Антон Григорьевич Рубинштейн «припечатан» за профессионализм, но, в первую очередь, за чрезмерную «европейскость». Николай Иванович Заремба — за ограниченный профессионализм и поклонение перед Мендельсоном, музыка которого для Мусоргского — выражение «кислой сентиментальности».

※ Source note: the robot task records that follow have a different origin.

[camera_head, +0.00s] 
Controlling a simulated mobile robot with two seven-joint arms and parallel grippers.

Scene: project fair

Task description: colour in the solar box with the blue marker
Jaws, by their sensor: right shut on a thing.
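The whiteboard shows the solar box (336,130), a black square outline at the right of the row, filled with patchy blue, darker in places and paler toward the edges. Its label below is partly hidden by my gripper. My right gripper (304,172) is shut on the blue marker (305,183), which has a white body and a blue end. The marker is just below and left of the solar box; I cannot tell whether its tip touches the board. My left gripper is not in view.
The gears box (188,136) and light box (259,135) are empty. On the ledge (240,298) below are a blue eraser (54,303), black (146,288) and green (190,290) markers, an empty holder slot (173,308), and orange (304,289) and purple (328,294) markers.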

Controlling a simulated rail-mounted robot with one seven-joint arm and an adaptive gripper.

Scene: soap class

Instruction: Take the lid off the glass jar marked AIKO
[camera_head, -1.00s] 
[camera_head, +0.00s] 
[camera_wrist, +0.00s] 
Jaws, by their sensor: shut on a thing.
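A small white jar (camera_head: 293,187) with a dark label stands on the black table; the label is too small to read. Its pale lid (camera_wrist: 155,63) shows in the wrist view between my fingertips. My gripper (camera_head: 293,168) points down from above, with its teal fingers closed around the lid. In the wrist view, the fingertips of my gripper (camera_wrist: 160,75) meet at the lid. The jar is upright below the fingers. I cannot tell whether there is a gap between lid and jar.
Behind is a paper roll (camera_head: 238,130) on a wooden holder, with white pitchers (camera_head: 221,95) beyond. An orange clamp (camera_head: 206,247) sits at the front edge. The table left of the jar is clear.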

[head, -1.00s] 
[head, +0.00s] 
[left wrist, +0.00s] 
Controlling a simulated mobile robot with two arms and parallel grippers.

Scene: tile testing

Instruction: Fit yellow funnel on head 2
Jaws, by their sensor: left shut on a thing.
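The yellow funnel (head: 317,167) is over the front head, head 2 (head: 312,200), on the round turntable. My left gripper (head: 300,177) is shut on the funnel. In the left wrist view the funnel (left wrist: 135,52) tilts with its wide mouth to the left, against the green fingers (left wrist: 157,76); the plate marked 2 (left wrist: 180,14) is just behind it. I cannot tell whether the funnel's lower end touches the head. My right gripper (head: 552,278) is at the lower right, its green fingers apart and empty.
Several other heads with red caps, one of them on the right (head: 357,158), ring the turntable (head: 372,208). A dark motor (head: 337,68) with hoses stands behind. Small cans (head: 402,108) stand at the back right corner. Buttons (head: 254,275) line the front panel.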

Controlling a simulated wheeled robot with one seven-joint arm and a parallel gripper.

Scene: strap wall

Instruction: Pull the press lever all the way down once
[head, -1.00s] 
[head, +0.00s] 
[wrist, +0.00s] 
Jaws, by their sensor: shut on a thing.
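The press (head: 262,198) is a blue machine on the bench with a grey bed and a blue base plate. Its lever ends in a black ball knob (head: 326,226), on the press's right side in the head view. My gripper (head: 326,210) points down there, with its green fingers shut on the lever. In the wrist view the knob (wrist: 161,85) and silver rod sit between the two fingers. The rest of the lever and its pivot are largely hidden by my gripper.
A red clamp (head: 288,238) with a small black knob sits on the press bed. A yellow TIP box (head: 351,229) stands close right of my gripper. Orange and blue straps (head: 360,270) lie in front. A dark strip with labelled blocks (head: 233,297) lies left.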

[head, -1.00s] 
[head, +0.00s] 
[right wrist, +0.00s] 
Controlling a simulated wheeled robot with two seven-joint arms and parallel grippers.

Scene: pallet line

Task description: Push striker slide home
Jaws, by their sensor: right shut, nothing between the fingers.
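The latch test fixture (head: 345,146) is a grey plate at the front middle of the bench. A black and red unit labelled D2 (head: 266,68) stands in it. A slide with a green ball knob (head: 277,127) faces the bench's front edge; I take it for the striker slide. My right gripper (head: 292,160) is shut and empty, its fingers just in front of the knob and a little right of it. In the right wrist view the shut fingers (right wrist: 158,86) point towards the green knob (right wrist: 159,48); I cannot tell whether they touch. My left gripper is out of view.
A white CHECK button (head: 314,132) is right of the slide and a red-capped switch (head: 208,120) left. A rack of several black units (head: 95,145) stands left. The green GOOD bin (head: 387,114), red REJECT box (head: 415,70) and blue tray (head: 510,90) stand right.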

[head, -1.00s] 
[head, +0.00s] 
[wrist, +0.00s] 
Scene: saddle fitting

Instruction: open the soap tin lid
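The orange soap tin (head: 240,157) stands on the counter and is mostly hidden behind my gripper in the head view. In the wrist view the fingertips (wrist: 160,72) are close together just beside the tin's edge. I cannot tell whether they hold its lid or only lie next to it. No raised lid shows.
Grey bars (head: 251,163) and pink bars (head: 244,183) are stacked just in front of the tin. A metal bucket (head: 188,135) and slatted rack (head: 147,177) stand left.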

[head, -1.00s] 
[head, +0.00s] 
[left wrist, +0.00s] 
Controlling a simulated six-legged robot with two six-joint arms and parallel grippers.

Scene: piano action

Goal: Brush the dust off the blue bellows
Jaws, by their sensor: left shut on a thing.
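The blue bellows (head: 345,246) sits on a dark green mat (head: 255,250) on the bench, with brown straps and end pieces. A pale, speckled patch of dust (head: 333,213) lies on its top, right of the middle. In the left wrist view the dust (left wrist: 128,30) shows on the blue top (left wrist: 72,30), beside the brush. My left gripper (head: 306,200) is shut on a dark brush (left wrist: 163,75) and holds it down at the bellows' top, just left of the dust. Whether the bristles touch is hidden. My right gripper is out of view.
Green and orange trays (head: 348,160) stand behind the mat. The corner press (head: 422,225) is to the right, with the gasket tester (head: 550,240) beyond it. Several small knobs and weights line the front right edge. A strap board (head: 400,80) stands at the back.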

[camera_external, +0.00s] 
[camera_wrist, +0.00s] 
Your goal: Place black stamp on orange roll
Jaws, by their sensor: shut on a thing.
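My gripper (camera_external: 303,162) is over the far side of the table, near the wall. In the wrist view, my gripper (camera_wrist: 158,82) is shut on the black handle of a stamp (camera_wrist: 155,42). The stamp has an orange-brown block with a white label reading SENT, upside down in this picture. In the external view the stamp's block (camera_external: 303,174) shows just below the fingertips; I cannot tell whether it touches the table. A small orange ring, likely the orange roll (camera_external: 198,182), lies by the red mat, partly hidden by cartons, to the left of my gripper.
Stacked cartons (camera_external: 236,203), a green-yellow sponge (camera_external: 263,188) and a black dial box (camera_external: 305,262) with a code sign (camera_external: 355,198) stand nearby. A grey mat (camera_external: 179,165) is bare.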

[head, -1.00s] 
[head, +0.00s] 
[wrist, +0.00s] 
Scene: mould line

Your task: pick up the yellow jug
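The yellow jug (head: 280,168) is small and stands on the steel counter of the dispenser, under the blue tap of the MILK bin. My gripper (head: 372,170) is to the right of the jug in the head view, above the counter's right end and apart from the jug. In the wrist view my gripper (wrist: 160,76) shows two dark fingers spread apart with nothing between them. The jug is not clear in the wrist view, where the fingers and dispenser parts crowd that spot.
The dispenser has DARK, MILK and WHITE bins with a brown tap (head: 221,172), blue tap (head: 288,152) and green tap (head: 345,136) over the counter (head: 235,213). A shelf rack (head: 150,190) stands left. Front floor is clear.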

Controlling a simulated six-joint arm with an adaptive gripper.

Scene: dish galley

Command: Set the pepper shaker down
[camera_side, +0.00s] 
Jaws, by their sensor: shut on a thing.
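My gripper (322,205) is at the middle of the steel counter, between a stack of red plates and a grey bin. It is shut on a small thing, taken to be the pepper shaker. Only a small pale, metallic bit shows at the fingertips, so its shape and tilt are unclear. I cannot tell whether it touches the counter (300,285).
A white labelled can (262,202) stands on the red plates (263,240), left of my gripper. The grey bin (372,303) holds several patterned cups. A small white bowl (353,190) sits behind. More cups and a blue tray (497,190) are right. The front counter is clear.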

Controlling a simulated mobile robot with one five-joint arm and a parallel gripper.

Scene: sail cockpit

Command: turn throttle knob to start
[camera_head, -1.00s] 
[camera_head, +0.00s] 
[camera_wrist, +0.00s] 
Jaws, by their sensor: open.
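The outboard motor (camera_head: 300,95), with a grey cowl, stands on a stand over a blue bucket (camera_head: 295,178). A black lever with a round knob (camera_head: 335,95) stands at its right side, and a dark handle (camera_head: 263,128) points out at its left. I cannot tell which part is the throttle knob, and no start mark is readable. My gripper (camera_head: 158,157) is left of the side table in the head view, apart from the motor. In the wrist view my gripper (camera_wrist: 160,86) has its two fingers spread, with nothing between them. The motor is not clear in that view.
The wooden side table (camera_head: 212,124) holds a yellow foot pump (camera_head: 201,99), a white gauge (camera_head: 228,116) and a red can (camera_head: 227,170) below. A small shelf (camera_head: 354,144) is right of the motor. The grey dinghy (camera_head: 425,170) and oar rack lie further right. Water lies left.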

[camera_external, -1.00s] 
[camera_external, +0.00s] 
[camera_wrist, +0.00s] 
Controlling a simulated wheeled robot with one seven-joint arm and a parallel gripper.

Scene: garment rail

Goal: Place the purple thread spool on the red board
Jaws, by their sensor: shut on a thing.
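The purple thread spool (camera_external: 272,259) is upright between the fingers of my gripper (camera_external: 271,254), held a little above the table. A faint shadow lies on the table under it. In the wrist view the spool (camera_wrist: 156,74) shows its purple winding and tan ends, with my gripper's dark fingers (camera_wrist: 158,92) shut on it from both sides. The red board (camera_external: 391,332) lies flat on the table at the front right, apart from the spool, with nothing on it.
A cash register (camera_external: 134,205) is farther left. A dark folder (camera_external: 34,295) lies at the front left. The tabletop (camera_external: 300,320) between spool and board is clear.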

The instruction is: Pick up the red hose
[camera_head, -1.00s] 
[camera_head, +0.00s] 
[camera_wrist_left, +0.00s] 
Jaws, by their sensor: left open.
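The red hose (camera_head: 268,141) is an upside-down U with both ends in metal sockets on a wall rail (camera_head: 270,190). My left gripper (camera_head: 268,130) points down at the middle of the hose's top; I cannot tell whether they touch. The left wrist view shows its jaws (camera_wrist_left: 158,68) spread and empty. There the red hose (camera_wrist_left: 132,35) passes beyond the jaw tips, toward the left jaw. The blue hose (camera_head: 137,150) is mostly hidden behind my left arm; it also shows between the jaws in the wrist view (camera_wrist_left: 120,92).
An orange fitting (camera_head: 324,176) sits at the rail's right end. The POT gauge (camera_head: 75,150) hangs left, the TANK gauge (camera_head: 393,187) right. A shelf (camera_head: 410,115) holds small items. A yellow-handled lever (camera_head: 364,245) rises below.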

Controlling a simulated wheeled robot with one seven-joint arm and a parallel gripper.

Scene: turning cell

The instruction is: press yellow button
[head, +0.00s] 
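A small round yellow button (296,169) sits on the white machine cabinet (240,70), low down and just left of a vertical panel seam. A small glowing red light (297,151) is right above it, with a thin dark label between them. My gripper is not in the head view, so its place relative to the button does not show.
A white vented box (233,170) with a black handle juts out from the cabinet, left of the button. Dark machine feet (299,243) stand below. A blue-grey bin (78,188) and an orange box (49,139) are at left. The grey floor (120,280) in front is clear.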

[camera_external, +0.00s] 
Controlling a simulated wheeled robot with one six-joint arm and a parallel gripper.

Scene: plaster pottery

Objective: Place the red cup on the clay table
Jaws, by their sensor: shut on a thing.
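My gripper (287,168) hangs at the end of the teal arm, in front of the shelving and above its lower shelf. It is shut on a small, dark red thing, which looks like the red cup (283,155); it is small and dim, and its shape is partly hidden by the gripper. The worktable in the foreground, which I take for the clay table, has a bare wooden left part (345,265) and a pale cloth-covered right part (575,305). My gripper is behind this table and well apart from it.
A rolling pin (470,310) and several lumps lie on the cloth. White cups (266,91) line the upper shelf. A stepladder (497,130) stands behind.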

Этому пустоголовому академизму должно противопоставить живое дело, Бесплатную музыкальную школу, БМШ, во главе которой должны встать Милий с Гавриилом Иоакимовичем Ломакиным. К последнему Мусоргский мог питать только самые добрые чувства: выдающийся хормейстер, друг Глинки и замечательный пианист, выбился в люди из крепостных графа Д. Н. Шереметева, став на долгие годы руководителем Придворной певческой капеллы. Этому начинанию Мусоргский поет дифирамбы:
«В другой школе вы с Гашенькой. Но что тут говорить: вы талант, и, следовательно, все смелое, свободное, сильное вам присуще, а такие люди нужны людям; и потому, — успеха и благоденственного жития желаю вашему хорошему делу и еще раз ликую за новорожденную!»
Рубинштейн и Заремба — Балакирев и Ломакин. Что стояло за этим противопоставлением? Ведь и БМШ только-только начинала дышать. И консерватории еще не было. Она родится осенью, из классов Русского музыкального общества, в том числе и бесплатных.
Еще нет противостояния как такового. Рубинштейн в концертах исполнял не только европейскую, но и русскую музыку. В том числе — Балакирева, Кюи, Гуссаковского, самого Мусоргского, его си-мажорное скерцо. Ломакинские концерты по большей части состояли из той классики, от которой балакиревцы иной раз готовы были морщиться, до того представляется она «устарелой». Но границу между начинаниями Мусоргский остро чувствует. И даже — предчувствует[33]. Он всей душой отталкивается от обязательной выучки.